The Look of the Book: Manuscript Production in Shiraz, 1303–1452

Title: The Look of the Book: Manuscript Production in Shiraz, 1303–1452
Author List: Elaine Wright
Publisher: Freer Gallery of Art and Arthur M. Sackler Gallery, Smithsonian Institution; University of Washington Press
Publication Date: 2013
Publication Type: book
Format: print (hardcover)
Pages: 384
ISBN: 9780295991917
Collection Area(s): Arts of the Islamic World
The Look of the Book cover.
Description:

The Look of the Book assesses the role of the city of Shiraz in Iranian book production between the early fourteenth and mid-fifteenth centuries. It is the first detailed analysis of all aspects of the book—illumination, codicology, illustration, calligraphy, and binding—during this significant era when the “look of the book” was transformed. Four periods of change are identified: the years following 1340, until the end of Injuid rule in Shiraz; the later 1350s and the 1360s, during Muzaffarid rule; the years from 1409 to 1415, when the Timurid prince Iskandar Sultan was governor of Shiraz; and the decade (1435–45) following the death of Ibrahim Sultan, Iskandar’s cousin and successor as governor. Although the focus is Shiraz, the author’s comparative and chronological approach to the material means production elsewhere in Iran is also considered, while the results of the study increase our understanding of the history and development of the arts of the book not only in Shiraz, or even Iran as whole, but also in other centers of the Islamic world that followed the Iranian model.

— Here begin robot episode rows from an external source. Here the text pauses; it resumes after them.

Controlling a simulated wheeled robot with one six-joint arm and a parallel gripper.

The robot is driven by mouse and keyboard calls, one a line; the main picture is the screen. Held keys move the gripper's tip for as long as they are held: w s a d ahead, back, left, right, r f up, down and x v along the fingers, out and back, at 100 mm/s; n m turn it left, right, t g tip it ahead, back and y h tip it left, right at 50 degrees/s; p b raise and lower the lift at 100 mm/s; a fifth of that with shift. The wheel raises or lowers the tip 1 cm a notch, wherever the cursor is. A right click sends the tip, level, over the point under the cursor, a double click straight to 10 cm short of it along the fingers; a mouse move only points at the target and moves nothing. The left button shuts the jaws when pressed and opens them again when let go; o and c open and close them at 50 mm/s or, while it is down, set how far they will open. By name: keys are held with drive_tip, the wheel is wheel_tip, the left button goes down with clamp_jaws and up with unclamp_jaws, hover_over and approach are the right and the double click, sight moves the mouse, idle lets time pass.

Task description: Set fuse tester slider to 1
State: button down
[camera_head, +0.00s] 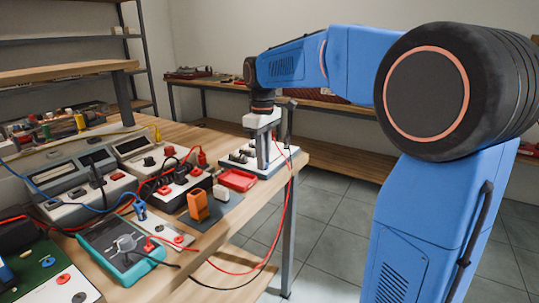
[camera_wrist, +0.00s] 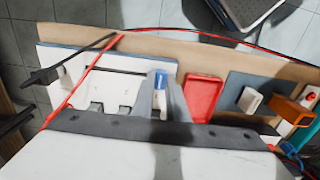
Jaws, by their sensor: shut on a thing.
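The fuse tester (camera_wrist: 115,64) is a white panel on a dark base at the right end of the workbench. It also shows in the head view (camera_head: 286,152), partly behind my gripper (camera_head: 263,165). In the wrist view my gripper (camera_wrist: 160,88) points down at the right part of the panel, its grey fingers shut around a small blue-and-white piece, which looks like the slider knob (camera_wrist: 160,78). Dark fittings stand on the panel left of the fingers.
A red tray (camera_head: 237,180) lies beside the tester. An orange block (camera_head: 198,204) stands on a grey mat (camera_wrist: 238,84). A red cable (camera_wrist: 92,72) and a black probe (camera_wrist: 42,76) cross the tester's left side. Several meters crowd the bench's left.

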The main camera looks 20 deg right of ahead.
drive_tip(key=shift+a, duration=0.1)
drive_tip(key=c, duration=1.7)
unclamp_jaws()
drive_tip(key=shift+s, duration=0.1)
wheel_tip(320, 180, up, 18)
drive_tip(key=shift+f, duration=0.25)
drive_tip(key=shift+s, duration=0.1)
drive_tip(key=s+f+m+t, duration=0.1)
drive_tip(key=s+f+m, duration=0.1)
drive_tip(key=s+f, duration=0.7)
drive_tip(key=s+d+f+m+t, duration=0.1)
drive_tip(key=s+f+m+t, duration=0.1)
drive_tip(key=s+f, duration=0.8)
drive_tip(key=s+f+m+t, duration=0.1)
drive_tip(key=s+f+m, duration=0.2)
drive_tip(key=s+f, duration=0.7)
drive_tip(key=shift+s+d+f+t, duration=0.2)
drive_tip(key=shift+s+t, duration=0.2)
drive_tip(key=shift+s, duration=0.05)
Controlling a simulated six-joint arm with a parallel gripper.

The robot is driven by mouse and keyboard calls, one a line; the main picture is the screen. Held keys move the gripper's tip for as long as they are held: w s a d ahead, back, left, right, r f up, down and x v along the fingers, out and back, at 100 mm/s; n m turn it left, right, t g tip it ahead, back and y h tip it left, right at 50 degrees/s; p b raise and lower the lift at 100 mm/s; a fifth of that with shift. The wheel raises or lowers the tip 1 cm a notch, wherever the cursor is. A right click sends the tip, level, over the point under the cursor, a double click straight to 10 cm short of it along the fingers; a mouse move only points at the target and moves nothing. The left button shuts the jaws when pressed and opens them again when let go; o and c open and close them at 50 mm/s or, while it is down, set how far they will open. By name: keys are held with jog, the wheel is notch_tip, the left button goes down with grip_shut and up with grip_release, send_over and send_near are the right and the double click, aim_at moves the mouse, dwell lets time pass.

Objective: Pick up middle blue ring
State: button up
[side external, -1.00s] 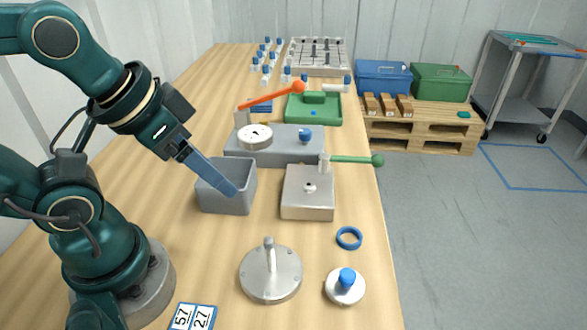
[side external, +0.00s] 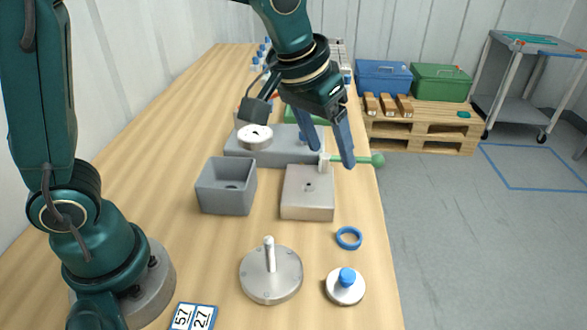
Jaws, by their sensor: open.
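A blue ring (side external: 349,238) lies flat on the wooden table near its right edge. It is between the metal block and the round disc with a blue knob. No other blue ring can be made out. My gripper (side external: 335,160) is open, its two blue fingers pointing down. It is in the air and appears above and behind the ring, overlapping the metal block's far side and the green-handled lever in the picture. Nothing shows between the fingers.
A metal block (side external: 307,192) with a green-knobbed lever (side external: 370,160) stands behind the ring. A grey open bin (side external: 226,187) is left of it. A metal disc with an upright post (side external: 271,274) and a blue-knobbed disc (side external: 345,287) stand in front.

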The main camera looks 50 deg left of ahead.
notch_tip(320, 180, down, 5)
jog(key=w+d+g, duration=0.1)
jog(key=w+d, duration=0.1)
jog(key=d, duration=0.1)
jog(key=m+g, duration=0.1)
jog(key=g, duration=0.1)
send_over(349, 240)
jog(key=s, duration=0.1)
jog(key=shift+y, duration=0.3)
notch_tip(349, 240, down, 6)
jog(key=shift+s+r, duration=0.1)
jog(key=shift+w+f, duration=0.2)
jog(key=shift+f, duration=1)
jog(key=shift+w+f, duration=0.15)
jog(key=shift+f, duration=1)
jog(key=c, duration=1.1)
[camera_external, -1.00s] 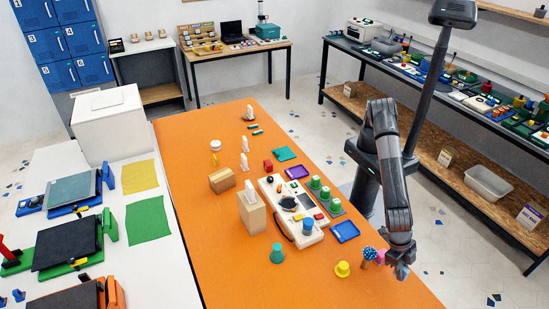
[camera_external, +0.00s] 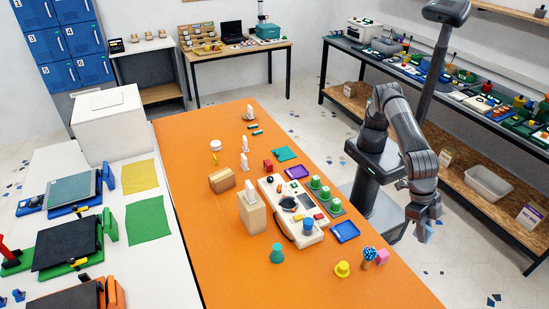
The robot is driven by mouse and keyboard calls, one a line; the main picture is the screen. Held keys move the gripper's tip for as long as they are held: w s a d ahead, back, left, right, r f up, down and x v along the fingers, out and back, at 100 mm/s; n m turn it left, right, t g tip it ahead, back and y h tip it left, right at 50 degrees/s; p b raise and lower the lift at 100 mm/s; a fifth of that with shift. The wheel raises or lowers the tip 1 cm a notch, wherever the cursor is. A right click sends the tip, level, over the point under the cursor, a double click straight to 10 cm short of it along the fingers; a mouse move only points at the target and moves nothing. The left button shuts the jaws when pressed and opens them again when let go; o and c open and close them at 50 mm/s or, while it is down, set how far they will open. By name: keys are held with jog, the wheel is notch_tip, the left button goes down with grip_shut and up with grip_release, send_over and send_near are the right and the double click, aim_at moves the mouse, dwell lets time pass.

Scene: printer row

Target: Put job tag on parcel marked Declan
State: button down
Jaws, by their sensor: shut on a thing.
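My gripper (camera_external: 424,234) hangs fingers down beyond the right edge of the orange table. It is shut on a small bluish thing (camera_external: 428,229), mostly hidden by the fingers; I cannot tell whether it is the job tag. A brown box (camera_external: 222,180) lies left of the table's middle. A taller beige box (camera_external: 252,216) stands nearer, with a white upright piece (camera_external: 249,190) on top. Both could be parcels, but no name is readable on either. My gripper is well to the right of both boxes and touches neither.
A pale panel with controls (camera_external: 292,212) fills the table's middle. A blue tray (camera_external: 346,231), yellow piece (camera_external: 342,269), pink cube (camera_external: 382,256) and teal piece (camera_external: 277,254) stand toward the right and front. The table's near left part is clear.

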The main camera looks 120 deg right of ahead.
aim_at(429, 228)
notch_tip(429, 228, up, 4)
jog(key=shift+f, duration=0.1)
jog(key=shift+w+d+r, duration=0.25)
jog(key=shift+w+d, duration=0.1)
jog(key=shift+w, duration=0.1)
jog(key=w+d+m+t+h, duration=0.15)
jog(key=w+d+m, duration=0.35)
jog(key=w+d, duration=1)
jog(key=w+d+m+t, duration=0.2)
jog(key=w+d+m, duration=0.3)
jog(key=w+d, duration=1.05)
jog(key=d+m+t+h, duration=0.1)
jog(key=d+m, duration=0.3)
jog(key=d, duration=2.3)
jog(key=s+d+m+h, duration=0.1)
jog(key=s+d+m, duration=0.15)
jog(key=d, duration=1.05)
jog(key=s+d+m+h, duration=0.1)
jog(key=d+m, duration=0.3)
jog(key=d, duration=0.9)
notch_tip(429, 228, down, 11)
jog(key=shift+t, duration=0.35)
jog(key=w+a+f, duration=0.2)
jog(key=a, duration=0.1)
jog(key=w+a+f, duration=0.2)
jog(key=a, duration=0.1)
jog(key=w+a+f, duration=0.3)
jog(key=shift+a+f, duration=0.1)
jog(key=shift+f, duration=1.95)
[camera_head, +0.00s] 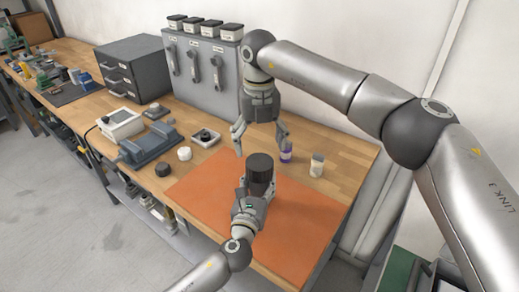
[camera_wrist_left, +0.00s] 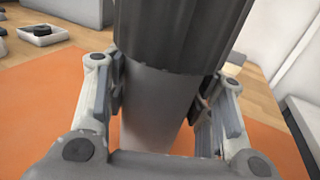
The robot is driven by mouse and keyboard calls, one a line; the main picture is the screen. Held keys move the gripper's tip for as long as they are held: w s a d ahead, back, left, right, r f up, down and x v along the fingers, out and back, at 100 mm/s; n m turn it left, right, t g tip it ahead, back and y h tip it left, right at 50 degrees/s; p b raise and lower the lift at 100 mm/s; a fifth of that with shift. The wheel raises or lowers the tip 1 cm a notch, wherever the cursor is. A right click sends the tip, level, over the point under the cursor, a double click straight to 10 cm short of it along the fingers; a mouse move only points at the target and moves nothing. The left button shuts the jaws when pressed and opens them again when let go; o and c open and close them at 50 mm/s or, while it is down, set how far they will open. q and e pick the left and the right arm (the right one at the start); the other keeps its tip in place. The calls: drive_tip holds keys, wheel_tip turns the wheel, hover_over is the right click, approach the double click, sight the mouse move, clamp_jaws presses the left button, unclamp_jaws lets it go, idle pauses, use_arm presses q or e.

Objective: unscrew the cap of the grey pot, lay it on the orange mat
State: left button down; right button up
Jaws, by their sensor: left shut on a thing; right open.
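The grey pot (camera_head: 258,184) stands upright over the orange mat (camera_head: 310,208) with its wide dark ribbed cap (camera_head: 260,162) on top. In the left wrist view the cap (camera_wrist_left: 182,35) fills the upper middle, above the smooth grey pot body (camera_wrist_left: 158,105). My left gripper (camera_head: 256,187) is shut on the pot body, one finger on each side, below the cap. I cannot tell whether the pot touches the mat. My right gripper (camera_head: 262,139) points down, open and empty, just above and behind the cap, its fingers spread apart.
A purple-labelled bottle (camera_head: 286,154) and a small pale jar (camera_head: 317,165) stand behind the mat. A white round piece (camera_head: 184,153), a dark one (camera_head: 163,168) and a small tray (camera_head: 206,138) lie to the left. A grey cabinet (camera_head: 202,75) stands behind. The mat's right part is clear.

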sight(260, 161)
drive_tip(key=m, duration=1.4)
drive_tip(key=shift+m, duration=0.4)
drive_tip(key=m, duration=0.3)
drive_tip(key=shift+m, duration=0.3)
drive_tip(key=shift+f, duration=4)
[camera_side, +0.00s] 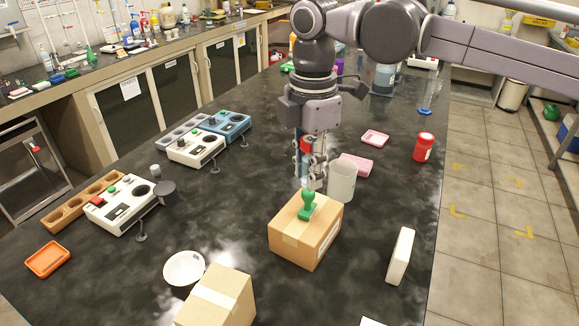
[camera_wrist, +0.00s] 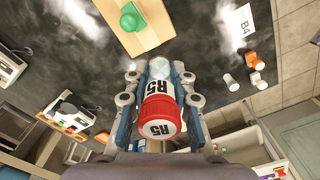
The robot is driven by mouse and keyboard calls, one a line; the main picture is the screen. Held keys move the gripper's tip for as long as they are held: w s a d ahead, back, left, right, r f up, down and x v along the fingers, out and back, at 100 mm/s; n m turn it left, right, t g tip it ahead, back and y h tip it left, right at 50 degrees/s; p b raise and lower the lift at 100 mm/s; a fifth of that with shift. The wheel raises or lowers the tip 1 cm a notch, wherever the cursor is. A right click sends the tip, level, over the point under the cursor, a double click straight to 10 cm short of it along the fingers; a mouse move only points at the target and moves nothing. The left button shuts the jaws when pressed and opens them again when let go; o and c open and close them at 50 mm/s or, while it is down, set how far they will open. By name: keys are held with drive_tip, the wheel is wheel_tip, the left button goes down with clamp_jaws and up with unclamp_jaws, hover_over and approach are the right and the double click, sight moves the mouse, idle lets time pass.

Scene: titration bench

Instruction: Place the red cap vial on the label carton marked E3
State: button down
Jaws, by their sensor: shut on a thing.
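The red cap vial (camera_wrist: 160,110) is between the fingers of my gripper (camera_wrist: 160,82) in the wrist view; its cap and white label read R5. In the side view its red cap (camera_side: 308,145) shows partly between the fingers of my gripper (camera_side: 311,180), above the table just behind a brown carton (camera_side: 290,247). That carton bears a green knobbed object on top and also shows at the top of the wrist view (camera_wrist: 158,36). A second brown carton (camera_side: 235,303) stands at the front edge. No E3 marking is readable on either carton.
A frosted beaker (camera_side: 342,182) stands right beside my gripper. The green knobbed object (camera_side: 308,205) occupies the carton top. A white box (camera_side: 400,256) and a red jar (camera_side: 423,147) stand at right. A white bowl (camera_side: 184,268) is at front left. A B4 label (camera_wrist: 243,27) shows in the wrist view.

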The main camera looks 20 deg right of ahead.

Highlights of this book, which is heavily illustrated with exquisite illuminated manuscript pages, are its examination of illumination, an overlooked area of book production; the codicological aspects of the manuscripts, including paper and text layout; and the development of nasta‘liq script. The manuscripts studied are held in more than fifty collections, primarily those in Dublin (Chester Beatty Library), Istanbul (Topkapi Palace Library and Museum of Turkish and Islamic Arts), London (British Library), Oxford (Bodleian Library); Paris (Bibliothèque Nationale de France); and Washington, DC (Freer and Sackler Galleries of the Smithsonian Institution).